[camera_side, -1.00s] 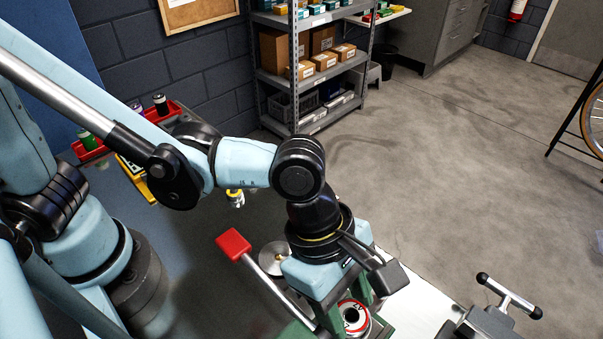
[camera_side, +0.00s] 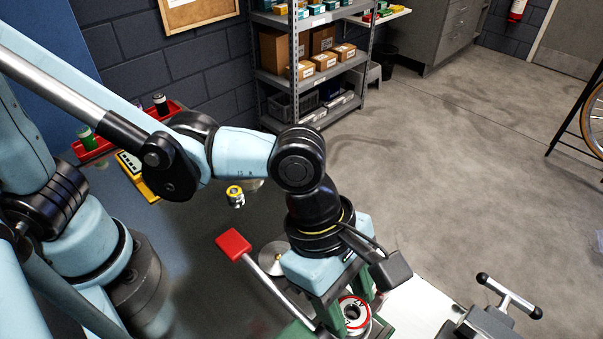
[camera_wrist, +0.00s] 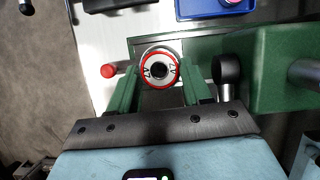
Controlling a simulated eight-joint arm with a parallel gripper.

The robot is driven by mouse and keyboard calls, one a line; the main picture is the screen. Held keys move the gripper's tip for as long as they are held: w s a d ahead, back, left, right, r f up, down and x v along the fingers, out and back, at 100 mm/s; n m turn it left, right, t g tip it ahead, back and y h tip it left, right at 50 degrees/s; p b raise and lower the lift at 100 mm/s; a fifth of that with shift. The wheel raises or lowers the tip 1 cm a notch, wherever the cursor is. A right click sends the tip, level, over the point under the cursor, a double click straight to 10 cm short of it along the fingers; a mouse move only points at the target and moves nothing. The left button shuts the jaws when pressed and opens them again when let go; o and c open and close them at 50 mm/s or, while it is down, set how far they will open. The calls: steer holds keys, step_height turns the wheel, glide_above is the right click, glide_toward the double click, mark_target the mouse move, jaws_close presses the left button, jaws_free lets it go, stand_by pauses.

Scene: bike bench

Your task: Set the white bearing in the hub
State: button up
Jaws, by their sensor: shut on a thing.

---

STATED EXERCISE:
Return the whole listing, word for word, and leave out every picture.

WRITTEN SOLUTION:
[camera_side, -1.00s] 
[camera_side, +0.00s] 
[camera_wrist, +0.00s] 
Controlling a simulated eight-joint arm with a parallel gripper.

The robot is driven by mouse and keyboard calls, one a line; the main picture is the screen. Held keys move the gripper's tip for as long as they are held: w s a d ahead, back, left, right, r f up, down and x v along the fingers, out and back, at 100 mm/s; n m turn it left, right, t g tip it ahead, back and y h tip it left, right at 50 degrees/s; p b raise and lower the lift at 100 mm/s; a fifth of that with shift. The wheel raises or lowers the tip 1 cm a notch, wherever the cursor is. A right click sends the tip, level, over the point under the cursor, a double click straight to 10 cm short of it along the fingers; a mouse move only points at the target and moves nothing. The left button shuts the jaws when pressed and opens them again when let go; o and c open and close them at 50 mm/s or, while it is down, set how far they will open. The calls: steer holds keys, step_height turns the wheel, glide_above is the right click, glide_toward the double click, mark_target the mouse move, jaws_close presses the left button, jaws_free lets it go, stand_by pauses.

Scene: bike bench

Your task: Set the white bearing in the hub
State: button up
Jaws, by their sensor: shut on a thing.

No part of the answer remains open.